IITA to raise research quality and build more partnerships—Sanginga

By Godwin Atser

Increasing research quality, building partnerships, and enhancing capacities to generate impact at the farm level will form the major agenda of the International Institute of Tropical Agriculture (IITA) in the years ahead, according to Dr. Nteranya Sanginga, IITA's new Director General.

The new focus is aimed at confronting the emerging challenges to food security and livelihoods in tropical countries including climate change and the degradation in soils and other natural resources.

“Equally important is IITA's internal organization,” says Sanginga during a welcome address to staff.

According to him, improving the quality of research on a continuous basis will enable the institute to retain and maintain its position as the top agricultural research-for-development (R4D) organization in Africa.

“This is imperative,” he says.
In its 44 years of existence, IITA led research on the control of cassava mealybug (a cassava pest) that generated benefits worth between $15.6 and $27.8 billion based on 2004 estimates.

The institute has, over the years, developed several improved varieties of cowpea, banana and plantain, cassava, yam, soybean, and maize.

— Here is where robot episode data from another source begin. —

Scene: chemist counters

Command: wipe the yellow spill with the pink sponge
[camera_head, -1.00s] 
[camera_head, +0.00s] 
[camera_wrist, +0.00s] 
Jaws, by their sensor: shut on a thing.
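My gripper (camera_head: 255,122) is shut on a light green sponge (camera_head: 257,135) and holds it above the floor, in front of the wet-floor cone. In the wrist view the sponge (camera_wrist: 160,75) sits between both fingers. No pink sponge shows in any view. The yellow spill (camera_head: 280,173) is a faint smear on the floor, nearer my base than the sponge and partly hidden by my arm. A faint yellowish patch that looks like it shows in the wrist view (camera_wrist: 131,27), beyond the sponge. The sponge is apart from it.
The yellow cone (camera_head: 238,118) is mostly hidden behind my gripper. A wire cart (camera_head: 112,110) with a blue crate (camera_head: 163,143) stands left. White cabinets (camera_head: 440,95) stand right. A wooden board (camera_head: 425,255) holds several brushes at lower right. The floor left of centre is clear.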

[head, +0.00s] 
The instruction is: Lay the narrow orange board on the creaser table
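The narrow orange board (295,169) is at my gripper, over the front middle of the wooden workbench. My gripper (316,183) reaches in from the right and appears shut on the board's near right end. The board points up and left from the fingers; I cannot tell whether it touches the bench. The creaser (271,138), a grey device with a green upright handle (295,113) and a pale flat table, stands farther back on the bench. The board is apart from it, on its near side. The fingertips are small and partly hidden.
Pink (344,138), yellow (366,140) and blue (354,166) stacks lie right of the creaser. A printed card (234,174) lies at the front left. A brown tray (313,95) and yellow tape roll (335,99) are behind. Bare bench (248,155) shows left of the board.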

These varieties are transforming the lives of farmers, enhancing wealth and guaranteeing food security especially in sub-Saharan Africa.

Currently about 60% of the maize grown in West and Central Africa comes from IITA varieties.

Sanginga emphasized the importance of partnerships and the need to help build the capacity of partners. He noted that the growing interdependence with partners was crucial in carrying out the institute's mission and vision of eradicating hunger and poverty.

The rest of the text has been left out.